## [Data section]

........

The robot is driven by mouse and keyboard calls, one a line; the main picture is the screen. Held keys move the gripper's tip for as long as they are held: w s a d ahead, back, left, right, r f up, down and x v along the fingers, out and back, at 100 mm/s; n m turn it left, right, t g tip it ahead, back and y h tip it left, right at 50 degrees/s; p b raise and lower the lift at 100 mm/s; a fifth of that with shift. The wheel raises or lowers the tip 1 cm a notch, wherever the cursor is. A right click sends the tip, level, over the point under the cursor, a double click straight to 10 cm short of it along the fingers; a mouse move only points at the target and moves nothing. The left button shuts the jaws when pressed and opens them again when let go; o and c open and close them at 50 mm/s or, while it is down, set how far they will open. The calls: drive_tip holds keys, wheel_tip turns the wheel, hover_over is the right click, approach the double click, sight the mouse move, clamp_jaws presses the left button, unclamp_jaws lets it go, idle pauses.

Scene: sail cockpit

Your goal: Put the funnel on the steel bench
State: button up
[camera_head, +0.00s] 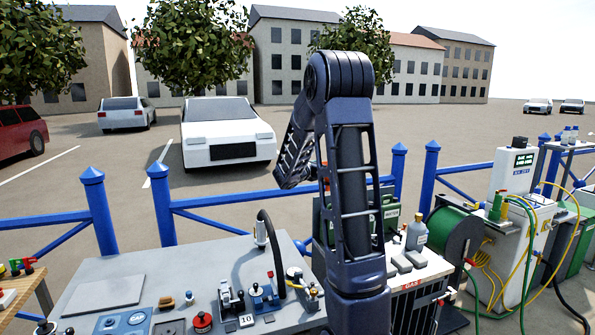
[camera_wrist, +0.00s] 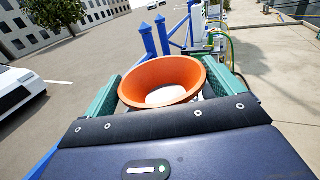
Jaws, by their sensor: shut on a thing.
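An orange funnel (camera_wrist: 165,74) fills the middle of the wrist view, its wide mouth facing the camera and a pale patch showing inside. My gripper (camera_wrist: 166,90) is shut on it, with a teal finger on each side. The funnel's lower part is hidden. In the head view my arm covers most of the gripper, and the funnel cannot be made out clearly there. The grey steel bench (camera_head: 180,262) stands at the lower left of the head view, apart from the gripper.
The bench bears a black hose, switches, red and blue fittings and a flat plate (camera_head: 103,295); its back middle is barer. A blue fence (camera_head: 225,200) runs behind. A cabinet with a bottle (camera_head: 416,235) and a green hose reel (camera_head: 455,238) stand right of my arm.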

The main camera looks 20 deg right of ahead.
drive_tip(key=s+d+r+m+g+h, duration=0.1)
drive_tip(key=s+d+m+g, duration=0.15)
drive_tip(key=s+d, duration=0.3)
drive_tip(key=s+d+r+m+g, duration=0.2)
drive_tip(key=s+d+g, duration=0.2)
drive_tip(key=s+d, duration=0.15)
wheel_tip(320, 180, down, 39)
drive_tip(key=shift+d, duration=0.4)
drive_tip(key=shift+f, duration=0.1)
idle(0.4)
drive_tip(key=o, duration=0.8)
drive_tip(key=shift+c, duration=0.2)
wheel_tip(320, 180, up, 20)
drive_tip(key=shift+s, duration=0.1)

........

## [Your goal]
Omit the pictures, then output the rest of the listing exactly.

## [Completed exercise]
The robot is driven by mouse and keyboard calls, one a line; the main picture is the screen. Held keys move the gripper's tip for as long as they are held: w s a d ahead, back, left, right, r f up, down and x v along the fingers, out and back, at 100 mm/s; n m turn it left, right, t g tip it ahead, back and y h tip it left, right at 50 degrees/s; p b raise and lower the lift at 100 mm/s; a fifth of that with shift. The wheel raises or lowers the tip 1 cm a notch, wherever the cursor is. A right click sends the tip, level, over the point under the cursor, a double click straight to 10 cm short of it along the fingers; a mouse move only points at the target and moves nothing. The left button shuts the jaws when pressed and opens them again when let go; o and c open and close them at 50 mm/s or, while it is down, set how far they will open. The calls: drive_tip holds keys, wheel_tip turns the wheel, hover_over is the right click, approach the double click, sight the mouse move, clamp_jaws presses the left button, unclamp_jaws lets it go, idle pauses.

Scene: sail cockpit

Your goal: Put the funnel on the steel bench
State: button up
[camera_head, +0.00s] 
[camera_wrist, +0.00s] 
Jaws, by their sensor: shut on a thing.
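An orange funnel (camera_wrist: 165,74) fills the middle of the wrist view, its wide mouth facing the camera and a pale patch showing inside. My gripper (camera_wrist: 166,90) is shut on it, with a teal finger on each side. The funnel's lower part is hidden. In the head view my arm covers most of the gripper, and the funnel cannot be made out clearly there. The grey steel bench (camera_head: 180,262) stands at the lower left of the head view, apart from the gripper.
The bench bears a black hose, switches, red and blue fittings and a flat plate (camera_head: 103,295); its back middle is barer. A blue fence (camera_head: 225,200) runs behind. A cabinet with a bottle (camera_head: 416,235) and a green hose reel (camera_head: 455,238) stand right of my arm.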

The main camera looks 20 deg right of ahead.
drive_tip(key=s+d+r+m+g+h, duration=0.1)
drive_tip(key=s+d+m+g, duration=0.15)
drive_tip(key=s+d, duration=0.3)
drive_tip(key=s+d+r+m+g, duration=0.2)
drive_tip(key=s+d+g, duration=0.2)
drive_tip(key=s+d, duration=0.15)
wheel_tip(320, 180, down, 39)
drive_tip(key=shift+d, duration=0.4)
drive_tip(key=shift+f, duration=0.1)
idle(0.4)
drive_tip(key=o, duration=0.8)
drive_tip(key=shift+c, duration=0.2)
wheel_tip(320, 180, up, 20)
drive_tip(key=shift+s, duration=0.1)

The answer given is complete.